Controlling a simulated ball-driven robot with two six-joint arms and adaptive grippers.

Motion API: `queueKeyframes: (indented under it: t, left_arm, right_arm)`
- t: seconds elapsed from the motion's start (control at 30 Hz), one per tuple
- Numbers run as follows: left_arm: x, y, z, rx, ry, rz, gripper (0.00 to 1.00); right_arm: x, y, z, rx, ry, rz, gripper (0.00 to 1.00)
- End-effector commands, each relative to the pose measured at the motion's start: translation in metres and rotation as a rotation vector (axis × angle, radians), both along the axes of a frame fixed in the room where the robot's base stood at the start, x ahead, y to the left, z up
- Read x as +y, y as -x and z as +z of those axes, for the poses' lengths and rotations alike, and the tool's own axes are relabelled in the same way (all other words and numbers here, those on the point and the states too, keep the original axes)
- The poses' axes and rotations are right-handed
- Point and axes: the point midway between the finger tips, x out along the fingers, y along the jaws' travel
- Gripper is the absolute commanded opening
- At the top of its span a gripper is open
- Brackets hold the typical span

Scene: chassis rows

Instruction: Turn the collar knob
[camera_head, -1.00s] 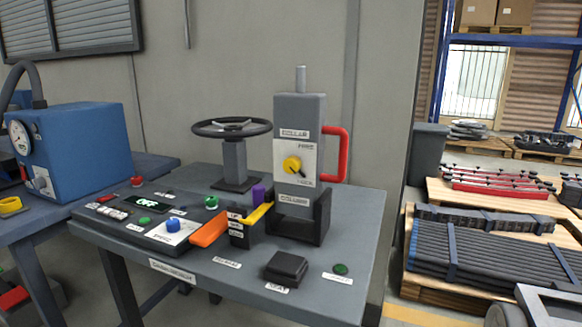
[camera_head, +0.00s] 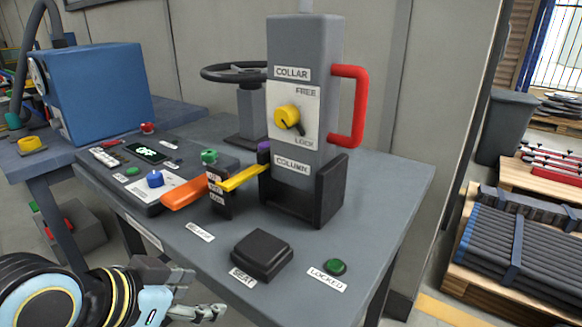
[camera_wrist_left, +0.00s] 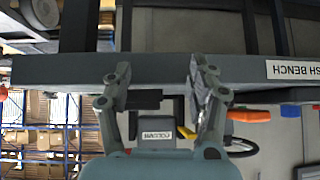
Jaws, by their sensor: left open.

* [GIVEN PROBLEM]:
Keep every word of the data as it is when you write it out, but drop the pictures.

* [RESULT OF THIS TASK]:
Controlling a simulated ball-driven robot with two six-joint arms and adaptive grippers.

Motion API: `queueKeyframes: (indented under it: t, left_arm, right_arm)`
- t: seconds elapsed from the motion's start (control at 30 Hz), one per tuple
- Numbers run as follows: left_arm: x, y, z, rx, ry, rz, gripper (0.00 to 1.00); right_arm: x, y, z, rx, ry, rz, gripper (0.00 to 1.00)
- End-effector commands, each relative to the pose measured at the motion's start: translation in metres and rotation as a rotation vector (axis × angle, radians), both along the axes of a frame fixed in the room where the robot's base stood at the start, x ahead, y to the left, z up
- Read x as +y, y as -x and z as +z of those axes, for the poses' lengths and rotations alike, and the tool's own axes are relabelled in the same way (all other words and numbers here, those on the point and the states too, keep the original axes)
- The poses' axes and rotations are right-handed
- Point and axes: the point midway between the finger tips, x out along the fingers, y along the jaws' travel
- Gripper is the absolute commanded opening
- At the top of its span a gripper is open
- Brackets hold the typical span

Scene: chassis rows

Instruction: Turn the collar knob
[camera_head, -1.00s] 
[camera_head, +0.00s] 
[camera_wrist_left, +0.00s] 
Jaws, by their sensor: left open.

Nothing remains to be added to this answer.